In our view in the name of stability this is permitting the party in' power to manipulate majority in their favour by hook or crook within two years, even though they may not command majority in the house of people subsequent to the confidence vote/no-confidence vote. This proposal is against the bask ethics of parliamentary democracy wherein the party in power loses majority in the lower house, it is not entitled to remain in power any more. In such circumstances the President can always call upon the government to test its majority on the floor of the house. These proposals are not only against the basics of parliamentary democracy but also tend to favour dictatorial trends. Likewise the second proposal, that is, carrying vote of confidence along with a no-confidence motion is anti-democratic, and anti-people.
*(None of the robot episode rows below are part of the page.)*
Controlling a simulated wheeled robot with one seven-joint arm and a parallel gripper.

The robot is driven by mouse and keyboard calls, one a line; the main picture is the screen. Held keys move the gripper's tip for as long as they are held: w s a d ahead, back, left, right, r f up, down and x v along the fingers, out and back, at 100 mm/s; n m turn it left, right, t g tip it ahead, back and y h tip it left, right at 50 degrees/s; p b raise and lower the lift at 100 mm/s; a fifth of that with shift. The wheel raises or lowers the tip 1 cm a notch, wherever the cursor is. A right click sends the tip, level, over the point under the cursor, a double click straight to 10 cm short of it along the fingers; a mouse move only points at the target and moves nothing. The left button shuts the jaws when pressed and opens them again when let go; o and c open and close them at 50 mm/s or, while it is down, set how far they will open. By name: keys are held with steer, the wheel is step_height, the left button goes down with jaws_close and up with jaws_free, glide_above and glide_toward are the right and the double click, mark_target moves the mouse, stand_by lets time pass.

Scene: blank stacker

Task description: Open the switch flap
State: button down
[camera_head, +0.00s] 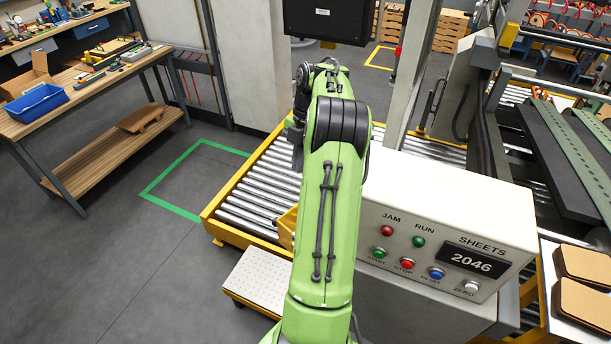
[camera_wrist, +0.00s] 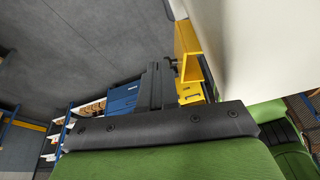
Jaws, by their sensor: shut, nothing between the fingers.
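In the wrist view my gripper (camera_wrist: 160,68) is shut, with its dark fingers together and nothing between them. Just right of the fingertips is a yellow fixture with a flat plate (camera_wrist: 186,38), which I take to be the switch flap, and a yellow boxy part (camera_wrist: 190,92) beside it. The fixture borders a pale surface. I cannot tell whether the fingertips touch it. In the head view a bit of yellow (camera_head: 287,226) shows left of my green arm, beside the control box. My arm hides the rest, and the gripper is not visible there.
The white control box (camera_head: 450,205) with lamps, buttons and a 2046 display stands right of my arm. A roller conveyor (camera_head: 255,190) with yellow rails runs behind. A pale low platform (camera_head: 255,280) is at lower left. Open floor lies farther left, before a workbench (camera_head: 85,85).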

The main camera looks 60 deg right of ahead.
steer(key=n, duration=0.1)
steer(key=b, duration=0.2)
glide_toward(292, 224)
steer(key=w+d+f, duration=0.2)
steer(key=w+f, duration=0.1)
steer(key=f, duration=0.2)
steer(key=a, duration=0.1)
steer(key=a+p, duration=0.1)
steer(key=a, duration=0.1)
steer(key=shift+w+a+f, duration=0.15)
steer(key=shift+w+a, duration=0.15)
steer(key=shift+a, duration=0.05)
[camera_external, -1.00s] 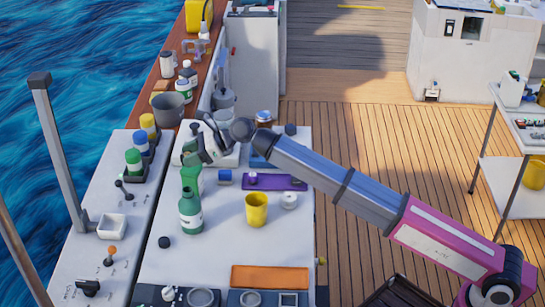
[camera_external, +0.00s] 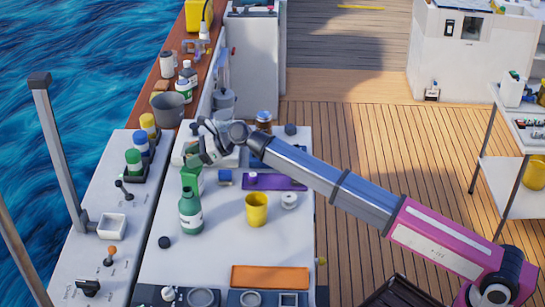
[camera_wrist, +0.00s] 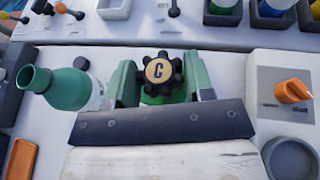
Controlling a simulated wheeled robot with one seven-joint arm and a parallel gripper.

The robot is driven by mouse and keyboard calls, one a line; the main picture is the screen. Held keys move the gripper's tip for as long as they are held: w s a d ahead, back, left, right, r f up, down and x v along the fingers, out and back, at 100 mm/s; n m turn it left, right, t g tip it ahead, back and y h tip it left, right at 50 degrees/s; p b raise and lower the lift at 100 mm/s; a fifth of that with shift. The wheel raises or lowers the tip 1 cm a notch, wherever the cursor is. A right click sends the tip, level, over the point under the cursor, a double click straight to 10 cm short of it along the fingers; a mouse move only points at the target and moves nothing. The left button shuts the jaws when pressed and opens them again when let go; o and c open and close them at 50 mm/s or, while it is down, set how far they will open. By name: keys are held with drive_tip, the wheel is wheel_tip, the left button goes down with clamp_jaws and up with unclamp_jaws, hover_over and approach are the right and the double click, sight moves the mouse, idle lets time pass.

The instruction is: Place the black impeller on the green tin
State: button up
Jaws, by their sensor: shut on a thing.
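The black impeller (camera_wrist: 159,71), a small lobed wheel with a tan face marked "C", sits between the fingers of my gripper (camera_wrist: 163,82) in the wrist view. My gripper is shut on it. A green object, seemingly the green tin (camera_wrist: 152,98), shows just below the impeller; I cannot tell whether they touch. In the external view my gripper (camera_external: 193,160) hangs above the green tin (camera_external: 191,178), which stands behind the green bottle (camera_external: 190,212). The impeller is not clearly visible there.
The green bottle also shows left of my gripper in the wrist view (camera_wrist: 68,88). A grey bucket (camera_external: 168,109) stands behind.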

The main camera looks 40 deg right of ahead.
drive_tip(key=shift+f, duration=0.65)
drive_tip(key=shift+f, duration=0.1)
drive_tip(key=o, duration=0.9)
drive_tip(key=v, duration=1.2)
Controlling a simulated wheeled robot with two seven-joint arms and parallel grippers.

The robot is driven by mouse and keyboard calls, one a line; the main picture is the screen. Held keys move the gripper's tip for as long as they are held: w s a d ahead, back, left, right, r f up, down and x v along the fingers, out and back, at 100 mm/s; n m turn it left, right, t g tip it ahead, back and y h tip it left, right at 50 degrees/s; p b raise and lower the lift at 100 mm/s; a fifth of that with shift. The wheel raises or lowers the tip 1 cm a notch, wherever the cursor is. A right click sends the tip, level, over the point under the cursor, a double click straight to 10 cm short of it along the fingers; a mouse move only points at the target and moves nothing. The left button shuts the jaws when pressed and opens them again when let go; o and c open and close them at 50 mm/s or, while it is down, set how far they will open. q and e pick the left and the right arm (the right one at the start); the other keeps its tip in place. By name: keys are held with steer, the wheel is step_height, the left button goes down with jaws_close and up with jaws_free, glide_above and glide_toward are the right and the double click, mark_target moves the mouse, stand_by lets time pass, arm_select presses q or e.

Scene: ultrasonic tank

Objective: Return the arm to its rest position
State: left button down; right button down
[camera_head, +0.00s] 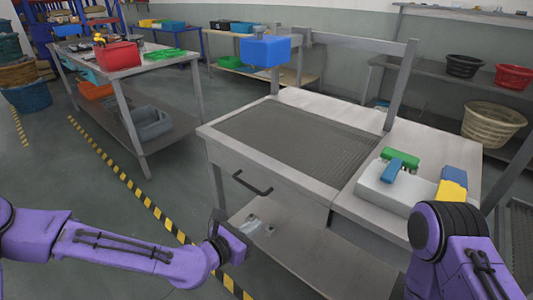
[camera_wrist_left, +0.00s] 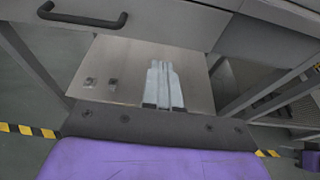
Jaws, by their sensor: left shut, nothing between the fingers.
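My left arm comes in low from the left in the head view, stretched in front of the workbench. My left gripper (camera_head: 252,225) is beside the bench's front, below the drawer handle (camera_head: 252,184) and over the lower shelf as seen from the head. In the left wrist view the gripper's pale fingers (camera_wrist_left: 163,70) are together with nothing between them. They point toward the bench's lower shelf (camera_wrist_left: 115,62). My right arm shows at the lower right of the head view, but its gripper is out of the picture.
The workbench (camera_head: 228,132) has a mesh-covered tank top (camera_head: 290,135). A white box (camera_head: 388,190) with green, blue and yellow items stands on its right part. A blue box (camera_head: 265,51) is at its back left. Open floor with striped tape (camera_head: 140,192) lies left.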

In a given circumstance a coalition of parties may have agreed to form the Government on an agreed agenda; but when the major party decides to flout the agreed agenda the other coalition parties do not want to remain part of the government. In such a situation they can not be compelled to agree to a vote of confidence in favour of a person with whom they differ on principle. This also will perpetuate a minority government to remain in power which will have serious repercussion in the functioning of the Government in accordance with constitutional norms.

Unalterable term to Lok Sabha and State Assembles, for five years (p 158 -4): The Election Commission has not dealt with this subject. We, are however opposed to any such proposal.